Aujourd'hui, Jean-Paul Gauzès ne boude pas sa satisfaction. « Nous touchons à des problèmes concrets et nous avons de réels pouvoirs. Rapporteur d'une directive, un député européen peut laisser son empreinte ou une marque collégiale sur le texte qui lui est confié », souligne-t-il. A l'issue du vote sur AIFM, l'homme se dit fier d'avoir « participé » au renforcement de la régulation financière, notamment sur les ventes à découvert, et du rôle de la future autorité européenne des marchés (ESMA). Le tout en « rassemblant beaucoup de collègues et notamment parmi les socialistes, ce qui crédibilise encore plus le texte ». La tâche requiert de la diplomatie et parfois de faire des compromis. « Nous sommes des délibérants. Chaque soutien doit se gagner ». Y compris au sein de son propre groupe. Son expérience d'avocat n'est probablement pas un désavantage en la matière.

Dans son élément

Inconnu à son arrivée au Parlement européen, il ne fait aucun doute qu'il est aujourd'hui dans son élément. Pour preuve, ses « collègues », comme il les appelle et ce, quelle que soit leur couleur, l'ont élu eurodéputé de l'année 2009 dans la catégorie affaires économiques et monétaires. Et lui ont laissé le soin d'adapter le règlement Agences de notation à la nouvelle supervision européenne.

Et après ? Jean-Paul Gauzès ne s'interdit pas de reprendre un gros dossier d'ici à la fin de son mandat (en 2014) si ses collègues lui renouvellent leur confiance. Quant à un troisième mandat européen, rien n'est exclu même si l'intéressé rappelle qu'il aura alors 67 ans.

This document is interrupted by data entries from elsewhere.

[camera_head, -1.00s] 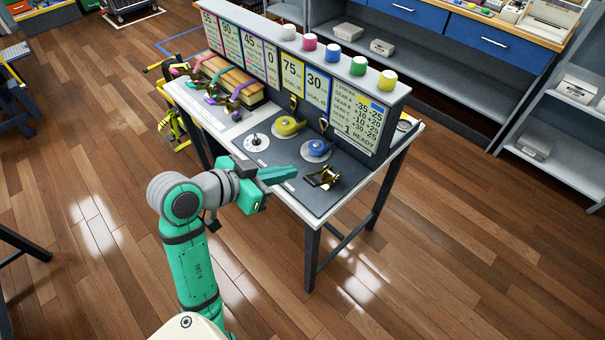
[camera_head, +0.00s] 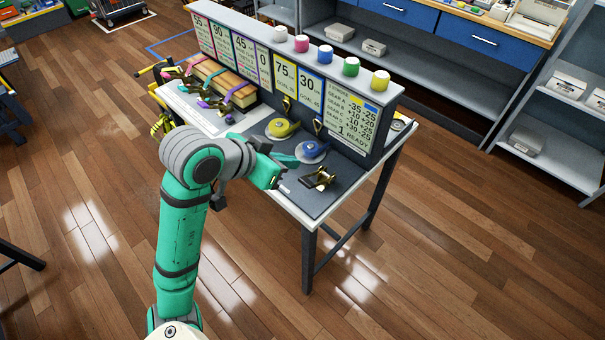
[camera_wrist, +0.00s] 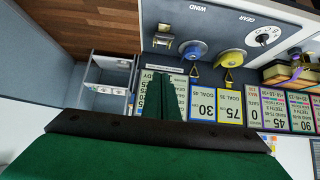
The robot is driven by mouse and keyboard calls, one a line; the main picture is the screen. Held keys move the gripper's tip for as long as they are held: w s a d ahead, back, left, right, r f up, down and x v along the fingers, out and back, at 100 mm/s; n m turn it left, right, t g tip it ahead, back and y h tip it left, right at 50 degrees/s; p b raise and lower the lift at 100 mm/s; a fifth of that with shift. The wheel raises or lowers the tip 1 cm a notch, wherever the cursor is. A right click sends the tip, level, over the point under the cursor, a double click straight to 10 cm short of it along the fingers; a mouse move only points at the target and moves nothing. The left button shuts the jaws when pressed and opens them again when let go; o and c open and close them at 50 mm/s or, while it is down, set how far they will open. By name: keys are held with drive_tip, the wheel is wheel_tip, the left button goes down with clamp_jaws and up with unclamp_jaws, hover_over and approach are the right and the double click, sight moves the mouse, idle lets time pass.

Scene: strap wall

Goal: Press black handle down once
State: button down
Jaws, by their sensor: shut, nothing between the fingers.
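The black handle (camera_head: 312,183) is part of a small brass-and-black ratchet at the table's front right corner. The ratchet also shows in the wrist view (camera_wrist: 163,45), upper middle. My gripper (camera_head: 292,160) is shut and empty, its green fingers over the front part of the table. In the head view it is left of the ratchet, beside the blue spool (camera_head: 312,150). In the wrist view the fingers (camera_wrist: 163,98) are together and overlap the sign panel, below the ratchet in the picture. I see no contact with the handle.
A yellow spool (camera_head: 283,128) stands left of the blue one. A sign panel (camera_head: 349,122) with coloured caps on top rises behind. Straps over a wooden block (camera_head: 225,82) are at the left. A shelf (camera_head: 545,147) stands at the right; the floor in front is clear.

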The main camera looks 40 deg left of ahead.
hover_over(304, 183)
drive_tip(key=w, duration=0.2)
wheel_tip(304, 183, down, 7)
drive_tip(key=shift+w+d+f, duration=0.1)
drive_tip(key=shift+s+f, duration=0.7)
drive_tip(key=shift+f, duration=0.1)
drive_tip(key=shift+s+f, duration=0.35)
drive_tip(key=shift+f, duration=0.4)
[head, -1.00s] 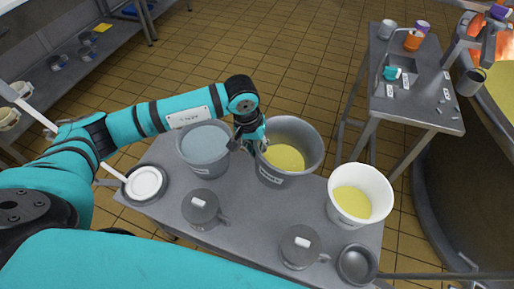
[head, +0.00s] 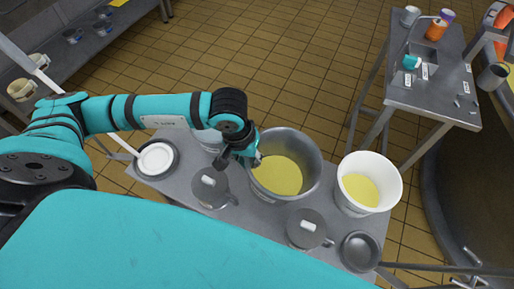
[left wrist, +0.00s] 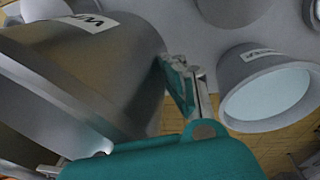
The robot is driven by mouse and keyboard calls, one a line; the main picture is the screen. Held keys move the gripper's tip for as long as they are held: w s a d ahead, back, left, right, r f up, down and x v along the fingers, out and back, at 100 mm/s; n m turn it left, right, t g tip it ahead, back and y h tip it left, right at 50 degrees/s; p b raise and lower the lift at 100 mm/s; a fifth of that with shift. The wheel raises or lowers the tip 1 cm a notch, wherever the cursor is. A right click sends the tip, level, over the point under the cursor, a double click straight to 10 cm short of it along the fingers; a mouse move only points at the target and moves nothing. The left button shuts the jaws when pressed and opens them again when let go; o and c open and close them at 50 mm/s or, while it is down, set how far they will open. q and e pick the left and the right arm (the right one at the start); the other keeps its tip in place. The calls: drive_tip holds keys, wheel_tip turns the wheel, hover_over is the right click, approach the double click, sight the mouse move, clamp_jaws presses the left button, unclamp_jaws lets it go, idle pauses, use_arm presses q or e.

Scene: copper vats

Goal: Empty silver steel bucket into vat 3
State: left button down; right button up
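The silver steel bucket (head: 298,146) holds something yellow and is upright or nearly so over the grey table in the head view. It fills the left of the left wrist view (left wrist: 95,75). My left gripper (head: 247,156) is at its left rim and appears closed on it, one fingertip against its wall in the wrist view. Whether the bucket's base is clear of the table is hidden. Part of a large dark vat (head: 465,180) stands at the right edge of the head view; its number is not readable. My right gripper is not in view.
A white bucket (head: 345,198) with yellow contents stands close right. Lidded mugs (head: 212,190) (head: 307,230) and a small bowl (head: 361,252) stand in front. A grey bucket with pale blue contents (left wrist: 268,95) is left, behind my arm.

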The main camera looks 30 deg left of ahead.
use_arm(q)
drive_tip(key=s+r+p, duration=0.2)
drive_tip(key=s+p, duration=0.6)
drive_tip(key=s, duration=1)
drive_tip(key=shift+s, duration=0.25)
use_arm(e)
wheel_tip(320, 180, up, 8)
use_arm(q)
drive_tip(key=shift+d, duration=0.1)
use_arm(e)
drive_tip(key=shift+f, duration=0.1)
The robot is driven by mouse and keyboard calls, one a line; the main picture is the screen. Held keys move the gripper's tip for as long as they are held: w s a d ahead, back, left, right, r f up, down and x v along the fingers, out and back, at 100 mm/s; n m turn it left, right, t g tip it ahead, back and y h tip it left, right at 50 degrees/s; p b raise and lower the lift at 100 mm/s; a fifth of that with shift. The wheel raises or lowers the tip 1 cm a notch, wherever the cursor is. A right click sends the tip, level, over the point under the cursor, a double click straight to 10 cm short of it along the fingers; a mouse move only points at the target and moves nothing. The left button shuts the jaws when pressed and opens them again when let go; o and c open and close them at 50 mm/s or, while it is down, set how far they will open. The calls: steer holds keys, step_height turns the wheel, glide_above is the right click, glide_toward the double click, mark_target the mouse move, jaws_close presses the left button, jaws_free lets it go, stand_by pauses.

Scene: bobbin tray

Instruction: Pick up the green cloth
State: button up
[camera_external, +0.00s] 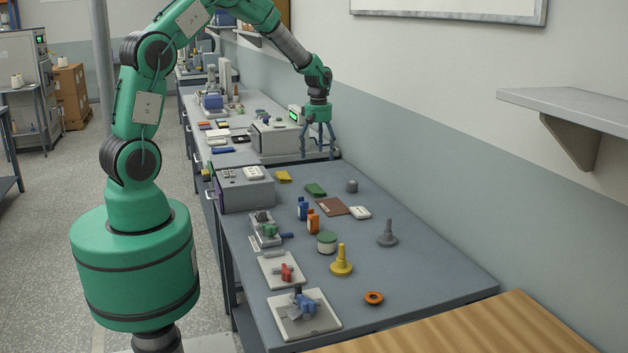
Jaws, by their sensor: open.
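The green cloth (315,189) looks like a small, flat, folded piece lying on the grey bench top (430,267), toward its far end. My gripper (318,156) points down with its fingers spread, open and empty. In the picture it is just above and beyond the cloth, apart from it. How high the fingertips are over the bench is hard to tell from this view.
A yellow folded piece (283,176) lies left of the cloth, a brown flat item (332,207) in front, and a grey knob-like piece (352,186) to the right. A grey box (246,191) stands at left. Bottles and fixtures fill the nearer bench; its right side is mostly clear.

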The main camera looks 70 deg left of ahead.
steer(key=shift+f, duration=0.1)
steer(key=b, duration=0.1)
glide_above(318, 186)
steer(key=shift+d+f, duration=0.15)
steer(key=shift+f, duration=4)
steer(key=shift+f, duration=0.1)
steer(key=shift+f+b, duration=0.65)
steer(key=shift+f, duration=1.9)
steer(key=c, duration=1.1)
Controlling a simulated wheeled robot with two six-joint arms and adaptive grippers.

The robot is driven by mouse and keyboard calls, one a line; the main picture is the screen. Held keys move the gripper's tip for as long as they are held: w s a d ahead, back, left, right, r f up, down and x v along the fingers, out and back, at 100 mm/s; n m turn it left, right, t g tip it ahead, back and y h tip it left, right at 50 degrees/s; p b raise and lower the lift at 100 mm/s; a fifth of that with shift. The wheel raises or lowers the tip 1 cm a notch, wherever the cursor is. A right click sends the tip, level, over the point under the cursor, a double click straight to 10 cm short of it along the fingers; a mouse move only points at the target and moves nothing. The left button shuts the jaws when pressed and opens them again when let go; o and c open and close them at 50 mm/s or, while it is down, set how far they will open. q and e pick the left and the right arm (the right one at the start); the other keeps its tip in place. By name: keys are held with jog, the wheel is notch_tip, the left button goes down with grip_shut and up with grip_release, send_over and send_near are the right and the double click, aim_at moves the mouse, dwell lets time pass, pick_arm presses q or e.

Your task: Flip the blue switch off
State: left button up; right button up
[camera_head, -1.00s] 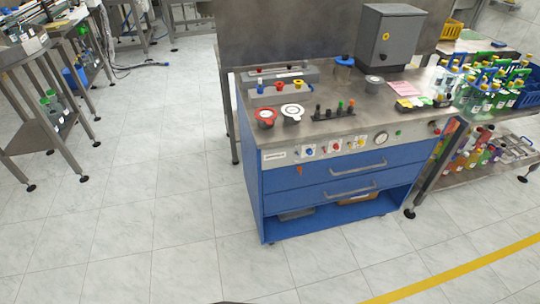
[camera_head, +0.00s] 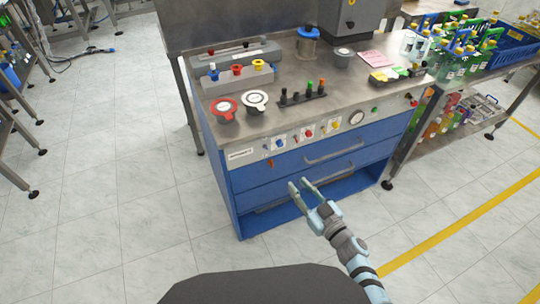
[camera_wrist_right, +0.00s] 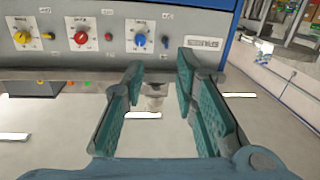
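The blue switch (camera_head: 278,143) is a round knob on a white plate on the front panel of the blue cabinet, at the panel's left end. My right gripper (camera_head: 299,183) is open and empty, in front of the drawers, below and apart from the switch. In the right wrist view its two green fingers (camera_wrist_right: 160,65) are spread below the panel. My left gripper is not in view.
A red knob (camera_head: 307,132) and a yellow knob (camera_head: 334,124) sit along the same panel, then a gauge (camera_head: 356,118). Drawer handles (camera_head: 333,151) stick out below. The floor in front is clear.

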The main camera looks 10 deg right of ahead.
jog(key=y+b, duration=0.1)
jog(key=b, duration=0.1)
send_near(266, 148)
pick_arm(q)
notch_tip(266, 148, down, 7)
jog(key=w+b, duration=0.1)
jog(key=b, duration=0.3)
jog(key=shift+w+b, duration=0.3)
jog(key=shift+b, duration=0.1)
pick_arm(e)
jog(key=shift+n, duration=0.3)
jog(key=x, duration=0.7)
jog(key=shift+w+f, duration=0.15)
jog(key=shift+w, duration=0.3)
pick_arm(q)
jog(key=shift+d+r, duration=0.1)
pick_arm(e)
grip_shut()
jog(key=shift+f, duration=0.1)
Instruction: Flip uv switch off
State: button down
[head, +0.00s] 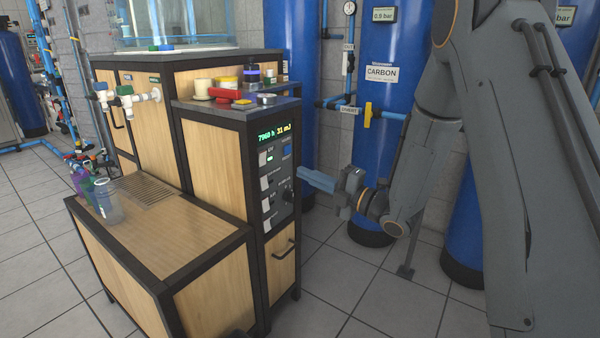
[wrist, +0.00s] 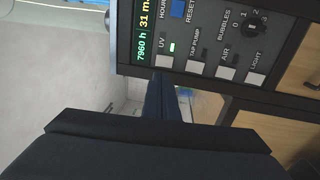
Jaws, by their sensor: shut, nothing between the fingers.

L'avis d'un gérant de hedge funds

La Tribune - Christopher Fawcett, vous êtes senior partner chez Fauchier Partners, gérant de hedge funds. Dans l'ensemble, le texte sur la directive AIFM est-il satisfaisant ?

Christopher Fawcett - Le texte final est plus réaliste, pragmatique que la version proposée en avril 2009 en n'imposant plus, par exemple, que le dépositaire du fonds soit domicilié en Europe. Sur ce point, le texte clarifie les fonctions et les responsabilités du dépositaire et introduit aussi davantage de transparence notamment sur le pricing du portefeuille. De plus, les investisseurs pourront continuer à investir dans des produits non-européens, le régime de placement privé demeurant au moins jusqu'en 2017.

- Quels sont le ou les points pénalisants pour votre industrie ?

- Là où cette directive a un impact négatif c'est sur la compétitivité de l'Europe. Pour un certains types de stratégies d'investissement, de gérants, notamment des single hedge funds, elle est restrictive. Ces derniers pourraient être tentés de s'installer en Asie, aux États-Unis ou en Suisse, des places qui offrent, en plus, une fiscalité moins lourde et aucune contrainte sur la rémunération des gérants. Cela entraînerait une baisse de l'emploi et des recettes fiscales, surtout au Royaume-Uni qui représente 80 % de l'industrie en Europe. Par ailleurs, les hedge funds non-européens n'ont pas forcément besoin de lever des capitaux en Europe. Personne n'est contre une meilleure réglementation, mais pourquoi ne pas l'étendre à l'ensemble des intervenants de marché afin d'avoir un « level plyaing field » (traitement équitable).

L'avis des investisseurs français

La Tribune - Pierre de Fouquet, vous êtes membre du pôle « Affaires publiques » de l'Afic, association française des investisseurs en capital. A vos yeux, le texte sur la directive AIFM est-il satisfaisant ?

Pierre de Fouquet - En résumé, on peut dire que le pire a été évité. L'industrie pourra faire face aux mesures proposées dans la version définitive. Avec le vote, nous sortons enfin d'une longue période d'incertitude qui aura duré plus de dix-huit mois. Hélas, la directive n'apporte aucune évolution favorable pour l'industrie du capital-investissement. Le seul point positif est la mise en place d'un cadre stable et harmonisé en Europe.

- Quel sera l'effet sur la compétitivité de votre industrie ?

- La directive va entraîner des coûts supplémentaires, tant pour les fonds que pour les sociétés en portefeuille. Le plus gênant réside dans les obligations de communication imposées par la directive. Toutefois, la donne ne changera pas radicalement pour les gestionnaires de fonds français, qui sont déjà soumis à des règles précises, sur la question du dépositaire comme sur celle du minimum de fonds propres à détenir dans la société de gestion.

- Que pensez- vous du seuil retenu pour l'application du texte ?

Le périmètre d'application du texte est une aussi une déception. Une clause permet certes aux fonds gérant moins de 500 millions d'euros d'échapper aux nouvelles règles. Mais, si ces derniers souhaitent exercer leur activité ailleurs en Europe, par exemple pour y lever des fonds, ils devront s'y soumettre, avec tous les coûts induits.